The “enhancement,” as Morningstar terms the changes, which will begin to take effect on October 29 and involves changing the way Morningstar estimates how much value a managed investment can add before fees. As plan sponsors evaluate investment options to add to their plan menus, it is important they are aware of the change in Morningstar’s ratings if this is a benchmark on which they rely.
According to the announcement, the enhancement will “refine Morningstar’s framework for forecasting future returns,” but the firm is maintaining its same process for assigning ratings.
Jeff Ptak, Morningstar’s chief ratings officer, says the firm reserves its highest ratings for active funds that it believes are capable of delivering value to investors net of fees, adjusted for risk.
“We want to make sure that when we are assigning ratings to managed investments, we’re doing so in the most efficacious way possible because … it’s going to make the ratings more reliable,” Ptak says.
Specifically, Morningstar will begin subtracting a managed investment’s fees from the estimate of how much value the investment can add before fees. The difference, which represents how much value a managed investment can add after fees, will determine the Medalist Rating Morningstar assigns.
Ptak provided an example of how a fund might be impacted by the methodology change. If a fund was projected to have the potential to deliver 1.5% per year in value to investors before fees and adjusted for risk and charges a 1% expense ratio, the net value add to the investor after fees would be 50 basis points per year. But if Morningstar cuts its estimate of how much value the fund can deliver before fees from 1.5% to 0.75%, with the same 1% expense ratio, Ptak says now the fund cannot deliver any value net of fees.

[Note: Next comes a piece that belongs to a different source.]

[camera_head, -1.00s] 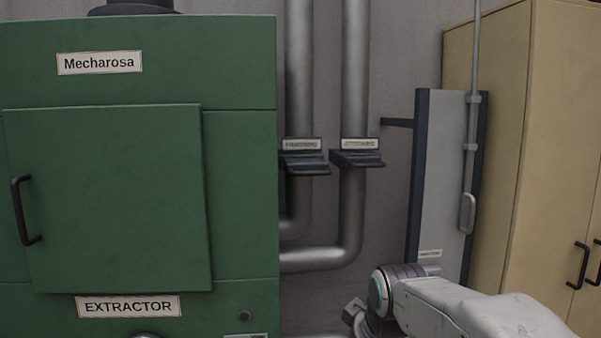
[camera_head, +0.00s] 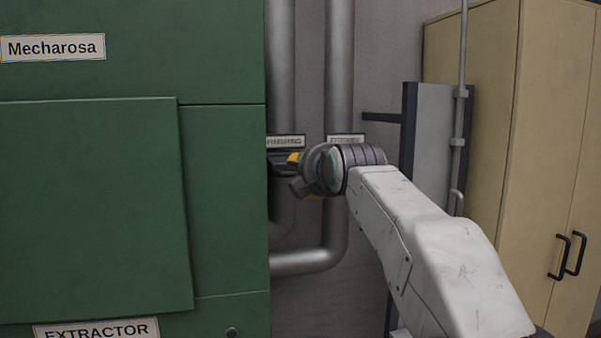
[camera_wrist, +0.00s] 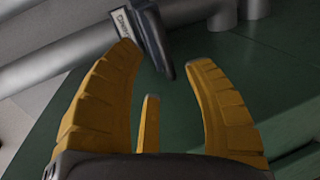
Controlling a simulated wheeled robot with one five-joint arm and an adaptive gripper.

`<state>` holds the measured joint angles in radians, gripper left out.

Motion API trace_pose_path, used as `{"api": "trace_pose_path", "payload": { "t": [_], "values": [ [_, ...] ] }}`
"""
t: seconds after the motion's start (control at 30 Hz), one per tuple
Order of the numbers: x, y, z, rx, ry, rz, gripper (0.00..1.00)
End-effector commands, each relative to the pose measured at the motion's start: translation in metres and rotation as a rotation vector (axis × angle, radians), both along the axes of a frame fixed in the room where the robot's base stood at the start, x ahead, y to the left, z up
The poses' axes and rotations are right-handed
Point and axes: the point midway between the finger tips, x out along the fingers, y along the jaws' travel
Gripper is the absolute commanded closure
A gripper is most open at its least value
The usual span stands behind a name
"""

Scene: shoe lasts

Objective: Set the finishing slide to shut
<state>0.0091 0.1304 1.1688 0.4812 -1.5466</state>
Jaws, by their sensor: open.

With the new methodology, Morningstar expects about 20% of rated funds to see a rating change, and most of those will be downgrades. Gold, Silver and Bronze ratings are projected to account for about 23% of rated global funds, down from about 30% today.
Ratings are assigned on a scale that ranges from Gold (the top rating) to Negative (the lowest) based on an evaluation of how much value a managed investment can add compared to its assigned benchmark after fees and three pillars—people, process and parent—that determine Morningstar’s conviction on a particular investment strategy.
Ptak adds that it is not unusual for Morningstar to update its methodology for ratings; it last made changes in 2019.
“We’re encouraged by what we’ve seen from the medalists ratings so far,” Ptak says. “It’s done a good job of sorting funds based on their future performance, but we aspire to an even higher standard.”
He adds that the types of funds that will likely see the biggest impacts from the methodology change are equity funds and allocation funds; fixed-income funds are expected to see fewer changes. Morningstar is moving away from an approach focused on dispersion and more on the “likelihood and magnitude of success,” he says.
“Allocation funds are funds that invest across multiple asset classes, but typically equities are the biggest sleeve in those types of strategies,” Ptak explains. “So even though they invest partially in fixed income, you are going to see a wider dispersion of outcomes in those than you would in a bond fund.”
Overall, Ptak says Morningstar expects to see higher-rated funds—those that earn the Gold, Silver or Bronze rating—to see more changes than lower-rated funds. With Gold-rated funds, Ptak says he is expecting around 40% of those to see downgrades as result of the methodology change.